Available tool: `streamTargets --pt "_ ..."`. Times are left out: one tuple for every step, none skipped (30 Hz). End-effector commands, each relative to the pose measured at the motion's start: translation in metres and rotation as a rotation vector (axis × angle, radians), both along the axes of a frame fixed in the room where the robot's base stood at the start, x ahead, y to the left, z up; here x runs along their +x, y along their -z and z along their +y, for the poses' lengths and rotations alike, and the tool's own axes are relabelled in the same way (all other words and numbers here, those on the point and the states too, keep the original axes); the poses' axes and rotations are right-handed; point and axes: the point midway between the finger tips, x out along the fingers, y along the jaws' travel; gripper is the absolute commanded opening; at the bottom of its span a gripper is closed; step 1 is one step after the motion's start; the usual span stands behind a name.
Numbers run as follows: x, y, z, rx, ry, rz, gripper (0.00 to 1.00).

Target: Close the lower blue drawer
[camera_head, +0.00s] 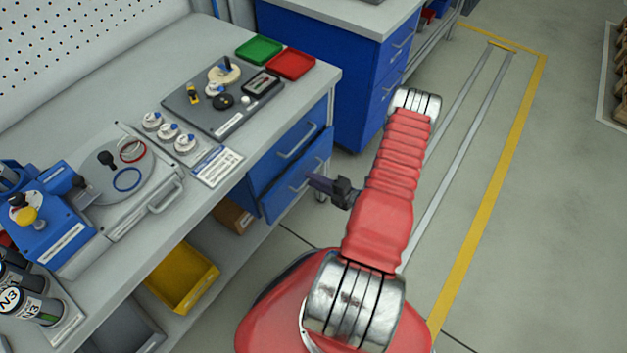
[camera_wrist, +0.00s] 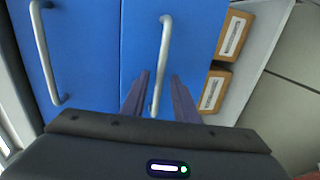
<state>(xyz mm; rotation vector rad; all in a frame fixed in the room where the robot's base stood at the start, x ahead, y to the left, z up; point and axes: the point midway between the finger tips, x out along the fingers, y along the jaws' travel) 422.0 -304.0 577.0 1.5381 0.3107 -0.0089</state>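The lower blue drawer (camera_head: 283,194) is in the bench front in the head view, below the upper blue drawer (camera_head: 275,158). Its front appears to stand a little further out than the upper one. My gripper (camera_head: 312,181) is at its front, near the handle. In the wrist view the lower drawer (camera_wrist: 195,35) is on the right and the upper drawer (camera_wrist: 85,60) on the left. The lower drawer's silver handle (camera_wrist: 163,50) runs between the two parted fingers of my gripper (camera_wrist: 160,75). Whether they touch it is unclear.
Cardboard boxes (camera_wrist: 234,35) lie on a shelf below the drawers. A yellow bin (camera_head: 182,278) is on the lower shelf. Another blue drawer cabinet (camera_head: 325,75) stands behind. The workbench top (camera_head: 225,190) carries trays and parts.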

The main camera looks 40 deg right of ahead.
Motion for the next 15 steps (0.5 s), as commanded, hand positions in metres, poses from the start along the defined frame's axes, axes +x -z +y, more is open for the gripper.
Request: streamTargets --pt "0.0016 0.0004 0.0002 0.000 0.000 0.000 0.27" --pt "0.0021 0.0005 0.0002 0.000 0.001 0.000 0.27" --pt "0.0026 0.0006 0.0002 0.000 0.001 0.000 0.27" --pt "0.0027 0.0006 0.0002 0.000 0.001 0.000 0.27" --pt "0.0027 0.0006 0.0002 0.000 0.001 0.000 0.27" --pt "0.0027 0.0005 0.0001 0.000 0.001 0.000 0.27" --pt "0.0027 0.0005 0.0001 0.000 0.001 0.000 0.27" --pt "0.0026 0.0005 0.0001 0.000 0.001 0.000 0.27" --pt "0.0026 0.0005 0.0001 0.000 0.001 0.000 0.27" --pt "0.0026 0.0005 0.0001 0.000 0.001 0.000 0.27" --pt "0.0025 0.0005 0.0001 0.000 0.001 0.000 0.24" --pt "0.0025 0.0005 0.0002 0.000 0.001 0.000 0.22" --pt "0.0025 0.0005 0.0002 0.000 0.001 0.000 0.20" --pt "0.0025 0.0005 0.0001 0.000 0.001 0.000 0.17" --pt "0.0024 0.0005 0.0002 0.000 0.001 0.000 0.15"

◇ ◇ ◇ ◇

§ **GIVEN PROBLEM**: Give the lines above again exactly, from the one containing "Numbers run as" to the one containing "[camera_wrist, +0.00s]", both included, but leave out the pictures.

§ **THE ANSWER**:
Numbers run as follows: x, y, z, rx, ry, rz, gripper (0.00 to 1.00).

Target: Close the lower blue drawer
[camera_head, +0.00s] 
[camera_wrist, +0.00s] 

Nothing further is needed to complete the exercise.